* Start Records to process *

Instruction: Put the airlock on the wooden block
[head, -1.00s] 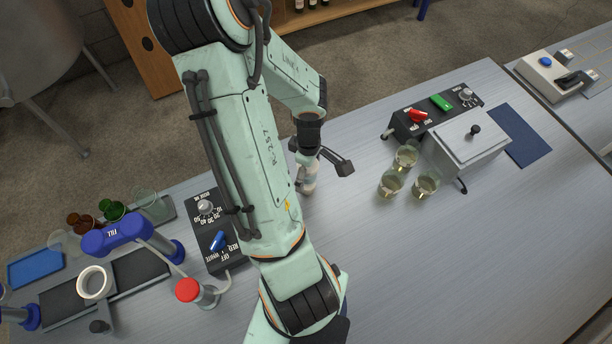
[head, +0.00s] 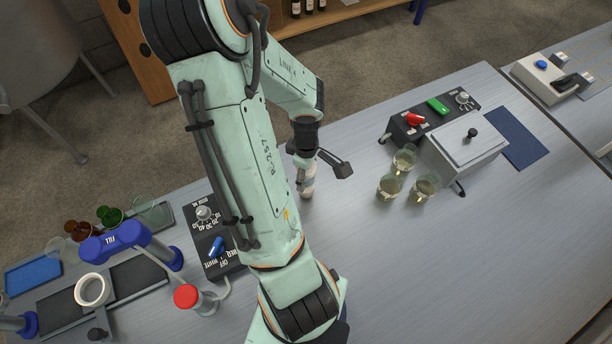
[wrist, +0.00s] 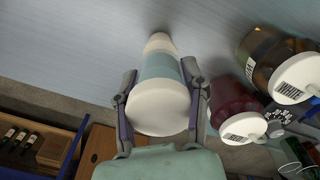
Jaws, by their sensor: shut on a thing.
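My gripper (wrist: 160,82) is shut on a white, round container with a pale teal band (wrist: 162,66), its fingers on either side of it in the wrist view. The container stands upright at the table surface; I cannot tell whether it touches. In the head view the container (head: 308,188) is a small pale shape under my gripper (head: 307,168), partly hidden by my wrist. I cannot make out an airlock or a wooden block in either view; my arm covers part of the table.
Two white-capped bottles, one red (wrist: 232,100) and one amber (wrist: 262,50), stand close right of my gripper in the wrist view. Several glasses (head: 389,187) stand by a lidded grey box (head: 465,148). A filling device (head: 120,238) is at left.

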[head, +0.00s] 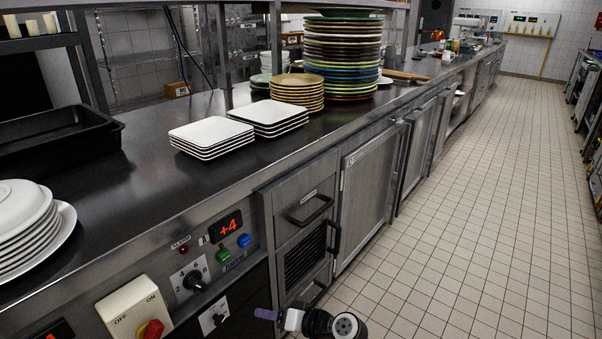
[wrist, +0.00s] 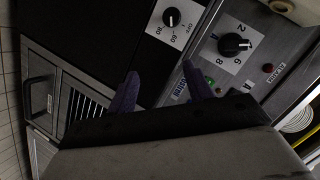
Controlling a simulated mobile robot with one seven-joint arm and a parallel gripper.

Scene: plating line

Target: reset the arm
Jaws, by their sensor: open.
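My gripper (head: 267,314) shows at the bottom of the head view, low in front of the counter's control panel, with purple fingers. In the wrist view my gripper (wrist: 157,70) has its two purple fingers apart, with nothing held between them. Beyond the fingers is the counter front with a dial (wrist: 171,17) and a second dial (wrist: 234,44). Part of my arm shows beside the gripper in the head view, over the tiled floor; the rest is out of frame.
The steel counter (head: 150,190) bears square white plates (head: 211,134), tall coloured plate stacks (head: 343,60), round white plates (head: 25,225) and a black tray (head: 60,135). A drawer handle (head: 311,210) sticks out near my gripper. The tiled floor (head: 480,220) is clear.

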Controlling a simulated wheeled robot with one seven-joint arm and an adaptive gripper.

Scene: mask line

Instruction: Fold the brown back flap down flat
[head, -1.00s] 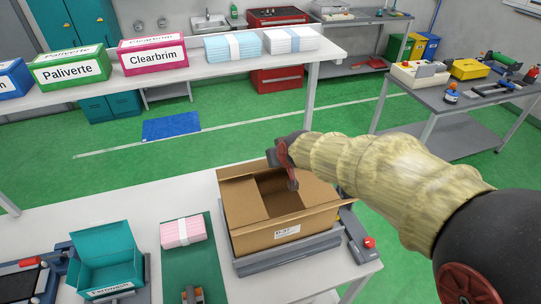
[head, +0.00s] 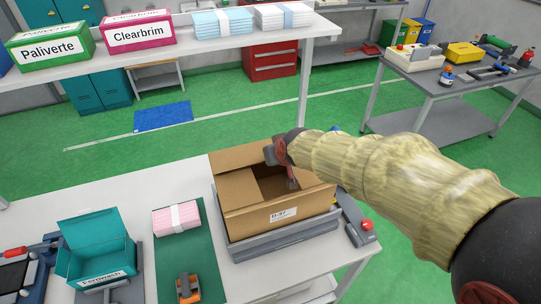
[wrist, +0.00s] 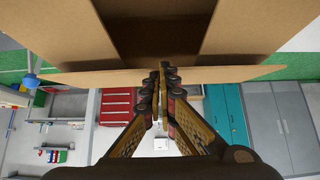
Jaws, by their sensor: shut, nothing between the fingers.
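The open brown carton (head: 245,218) sits on a grey platform (head: 240,248) at the bench's right end. Its back flap (head: 232,160) stands raised along the far edge; my gripper hides its right part. In the wrist view the back flap (wrist: 95,77) is a thin strip, nearly edge-on. Side flaps (wrist: 75,30) lie folded inward with a dark opening between them. My gripper (wrist: 163,70) is shut and empty, its fingertips at the middle of the back flap's edge. I cannot tell whether they touch. It also shows over the carton in the head view (head: 290,180).
A teal box (head: 95,255), a pink banded stack (head: 177,218) and an orange-black tool (head: 188,288) are left of the carton. A device with a red button (head: 362,232) stands close on the right. A white shelf with boxes (head: 140,35) runs behind, across a green floor.

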* End Records to process *

What is expected: Report how many lines in the listing above include the word "joint". Give nothing but the number.

Solved problem: 2